In 2010, former Houston Rocket and 8-time NBA All-Star Dikembe Mutombo had a golden vision.
Mutombo thought he could use his contacts in Africa to buy large quantities of gold directly from a source in D.R. Congo at a huge discount.
So he convinced a businessman to buy up to 475 kg of gold over time, where Mutombo would share in the expected profit of at least $10 million.
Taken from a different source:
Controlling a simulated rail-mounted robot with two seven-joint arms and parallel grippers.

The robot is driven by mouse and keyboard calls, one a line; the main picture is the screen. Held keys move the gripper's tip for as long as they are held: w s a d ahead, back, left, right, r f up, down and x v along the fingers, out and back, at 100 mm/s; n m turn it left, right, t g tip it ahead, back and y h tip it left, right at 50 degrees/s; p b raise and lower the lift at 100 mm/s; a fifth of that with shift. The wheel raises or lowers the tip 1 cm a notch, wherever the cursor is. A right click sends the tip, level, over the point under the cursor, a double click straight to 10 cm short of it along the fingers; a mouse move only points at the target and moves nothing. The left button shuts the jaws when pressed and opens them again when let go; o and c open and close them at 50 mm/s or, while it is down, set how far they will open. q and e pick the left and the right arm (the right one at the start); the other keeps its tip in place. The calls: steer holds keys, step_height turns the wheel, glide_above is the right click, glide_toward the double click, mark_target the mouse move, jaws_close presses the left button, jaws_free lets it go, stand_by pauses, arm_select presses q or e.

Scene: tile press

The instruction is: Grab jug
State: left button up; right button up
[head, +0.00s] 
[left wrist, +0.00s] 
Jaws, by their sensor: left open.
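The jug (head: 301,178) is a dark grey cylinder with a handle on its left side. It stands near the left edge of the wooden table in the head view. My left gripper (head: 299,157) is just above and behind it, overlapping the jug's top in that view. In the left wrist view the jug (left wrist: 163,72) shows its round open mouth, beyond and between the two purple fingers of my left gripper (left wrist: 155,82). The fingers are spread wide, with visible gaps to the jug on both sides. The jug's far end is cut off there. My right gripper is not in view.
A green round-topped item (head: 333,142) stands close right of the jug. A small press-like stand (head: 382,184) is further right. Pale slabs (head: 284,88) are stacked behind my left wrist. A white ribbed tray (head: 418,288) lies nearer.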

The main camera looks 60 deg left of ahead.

Soon after the first payment of $4.8 million was made, Mutombo’s contact disappeared.
When it was all said and done, his investor had lost a total of $30 million as a result of the whole ordeal, which included transport fees, fines, bribes and payments made on the gold purchase.
Mutombo was not complicit in the scam, but he was certainly guilty of a being extremely naïve.
And while these types of scams make good headlines, they are not the most common.   The following scams are the ones you’ll want to look out for…

1) The Bait and Switch

There are many gold bullion dealers who advertise exceptional rates on their American Eagle coins or gold bars, but when you call them up you’re told that they are sold out.  The next thing you’ll hear from the dealer is about an “incredible deal” on a rare coin. The unfortunate reality is that many dealers use bullion as bait.   The unscrupulous dealers’ goal is to get you on the phone, where their “brokers” will try several arguments to get you to switch from bullion to rare coins, also known as numismatics.